Monitoring and observability at enterprise scale is challenging — especially when dealing with 500 VMs and 3 Kubernetes clusters totaling 1,500 nodes. In this session, I’ll share how we implemented full-stack observability using Coroot agents, collecting metrics, logs, traces, and CPU/memory profiles out-of-the-box with minimal operational overhead.
I'm passionate about bridging technology and business outcomes. I have over 20 years experience in Performance Engineering and Site Reliability Engineering. As a founder of CloudElu Labs, I help engineering and product teams embed SRE, FinOps Chaos Engineering and Observability practices directly into their DevOps workflows — starting from development.
I also founded From Dev to Ops - a Chennai based Devops Community, which brings together practitioners of Devops, SRE and Platform Engineering to Learn and Share the expertise.
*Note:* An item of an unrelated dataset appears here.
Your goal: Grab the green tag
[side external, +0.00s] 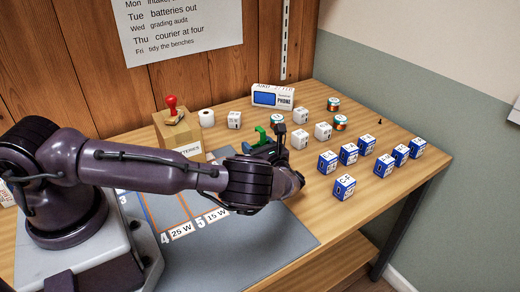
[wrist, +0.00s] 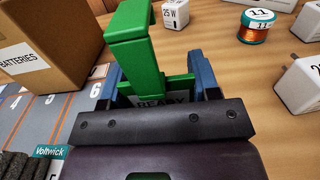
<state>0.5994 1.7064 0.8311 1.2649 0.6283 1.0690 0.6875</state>
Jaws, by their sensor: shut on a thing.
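The green tag (wrist: 132,45) stands upright between my fingers in the wrist view, with a label reading "READY" at its lower part. In the side external view the green tag (side external: 261,134) shows above my gripper (side external: 266,148). My gripper (wrist: 155,88) is shut on the green tag, with a blue finger on each side of it. The tag's lower end is hidden behind the gripper body, so I cannot tell whether it touches the table.
A cardboard box marked "BATTERIES" (side external: 183,140) stands to the left, with a red-handled stamp (side external: 172,105) on it. White cubes (side external: 300,139) and wire spools (side external: 340,122) lie beyond the gripper. Several blue-and-white boxes (side external: 345,187) stand to the right. A grey mat (side external: 265,240) lies in front.
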With a strong belief that visibility drives innovation, I specialize in implementing cost-aware infrastructure, OpenTelemetry-based observability platforms, and developer-friendly tooling across AWS, Azure, and GCP.
I work with forward-thinking leaders to eliminate blind spots in cloud spend, improve reliability through modern SRE practices, and enable strategic, forecast-driven cloud decisions — without adding friction to engineering.